Balcony of Fog
What kind of perspective might we need to recognize, and accept, our irreconcilable desires for harmony and power?
In a storm-ravaged corner of post-nuclear America, Arden is left for dead after a brutal beating from his superior. On waking, he encounters Estra, a lost woman of mysterious origin, whom he smuggles into his cell. Desperate, and now in love, the two resolve to escape to the place from which Estra has come—the cloud realm.
Together, they ascend to the skies and make their home on a vacant cumulus, where Estra initiates Arden into the ways of the vaporous world. On the horizon looms a thunderhead, growing larger and more monstrous as it consumes the clouds in its path. The thunderhead is following them, and Estra knows and fears the man driving it.
As the hidden truths of Estra’s past emerge, Arden despairs, then—with Estra’s encouragement and guidance—determines to fight back.
Mixing the sublimity of fair-weather skies with the nightmarish violence of electric storms, Balcony of Fog illuminates the tension between the power of love and the love of power.
About Balcony of Fog
Q: Balcony of Fog begins in a post-nuclear world in which society is starkly stratified between those who have power and those who don’t. Arden is in the latter camp. He’s a “toiler.” Is this you?

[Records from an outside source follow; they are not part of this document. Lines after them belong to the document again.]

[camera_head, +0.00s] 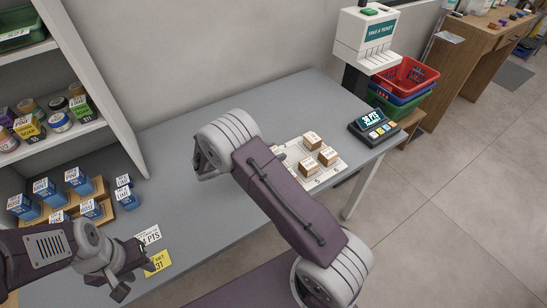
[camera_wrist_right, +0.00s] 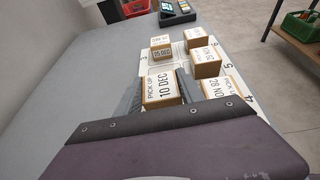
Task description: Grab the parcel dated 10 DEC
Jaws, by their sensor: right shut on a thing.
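The parcel marked 10 DEC (camera_wrist_right: 163,91), a small brown box with a white "PICK UP" label, shows in the right wrist view. My right gripper (camera_wrist_right: 160,98) is shut on it, with dark fingers at its sides. In the head view my right arm hides this parcel and gripper. Several other parcels stand on a white numbered tray (camera_head: 333,174); one reads 25 DEC (camera_wrist_right: 162,54) and one near the right appears to read 28 NOV (camera_wrist_right: 217,90). My left gripper (camera_head: 130,270) is empty, its fingers apart, near the counter's front left.
The grey counter (camera_head: 190,190) is mostly clear in the middle. Blue boxes (camera_head: 78,182) stand on a wooden riser at left, below shelves. A keypad display (camera_head: 374,127) and ticket dispenser (camera_head: 365,40) are at the far right.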

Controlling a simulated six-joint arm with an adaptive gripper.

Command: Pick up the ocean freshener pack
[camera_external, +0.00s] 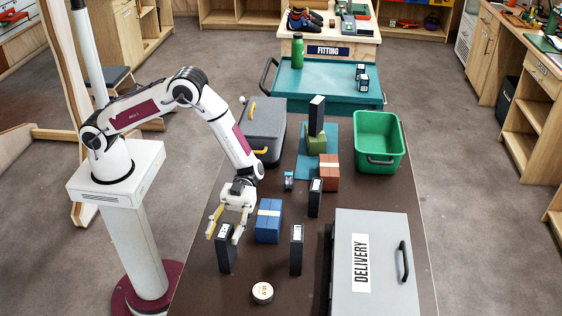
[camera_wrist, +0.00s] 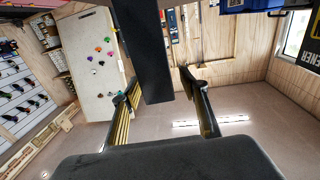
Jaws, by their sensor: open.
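Several tall black packs stand on the brown table; their small labels are too small to read in the outside view, so I cannot tell which is the ocean one. One black pack (camera_external: 225,254) stands upright at the front left. My gripper (camera_external: 224,236) is open around its upper part, one finger on each side. In the wrist view a black pack (camera_wrist: 153,45) shows between the spread fingers (camera_wrist: 160,82), with no visible grip on it. Another black pack (camera_wrist: 311,45) at the right edge bears letters ending in "ENER".
A blue box (camera_external: 268,222) and another black pack (camera_external: 296,249) stand right of my gripper. A round tin (camera_external: 262,293) lies in front. The grey DELIVERY case (camera_external: 384,285), green bin (camera_external: 379,128) and orange-brown box (camera_external: 329,172) are farther right. A grey case (camera_external: 262,125) lies behind.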

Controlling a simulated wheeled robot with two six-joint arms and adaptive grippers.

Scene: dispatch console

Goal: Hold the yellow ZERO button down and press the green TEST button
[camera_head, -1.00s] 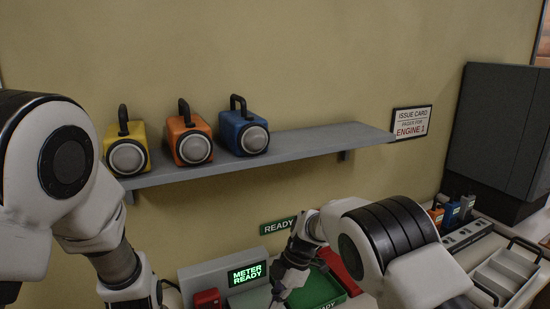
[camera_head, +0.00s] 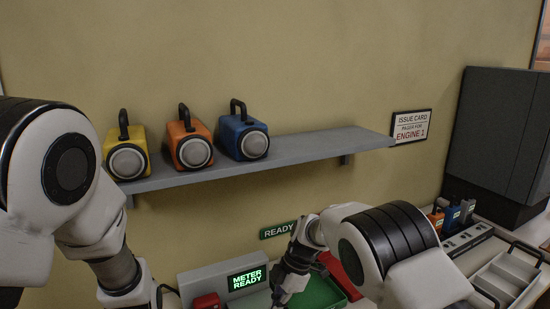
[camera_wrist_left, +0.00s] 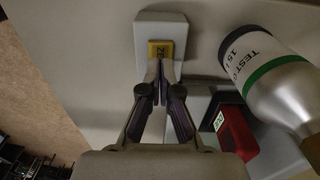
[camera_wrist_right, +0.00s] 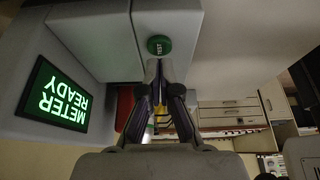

RS: When I was a teenager, I worked on an assembly line at a missile factory and as a busboy in a restaurant. I left home when I was seventeen, and I was penniless. I managed to get a college education, but I entered the working world doing toiling jobs—digging ditches, running printing presses and so on. People have always struggled to improve their position in life, and they’ve always been sensitive to who is “above” them. I lived through that.
Q: The story takes us back to a tribal or primordial past.
RS: It does, although you could argue that our tribal past is so recent that it’s no reversion at all. For seven million years, going back to our pre-chimp ancestors, we lived in the wilds or in nomadic shelters. More recently, we graduated to lodges or villages. The city is a new thing.
The human mind has graduated. We can conceive of things that would be incomprehensible to our forebears. But we’re not designed to manage power effectively. Purposeful planning only happens smoothly when we shrink our numbers back to tribal size. A tribe with elders and a chief and a visionary or two can agree on change and affect a tribe’s fate. The leaders of most modern nations cannot. And the best corporations are run as dictatorships, where one person can overrule everyone else. Large numbers of people, each with a bit of power, can’t agree on anything. The expansion of mind beyond the limits of our control is, I think, the preeminent problem for our species.
I love the idea that we can see our inherited limitations mirrored in the natural world—in meteorological phenomena specifically.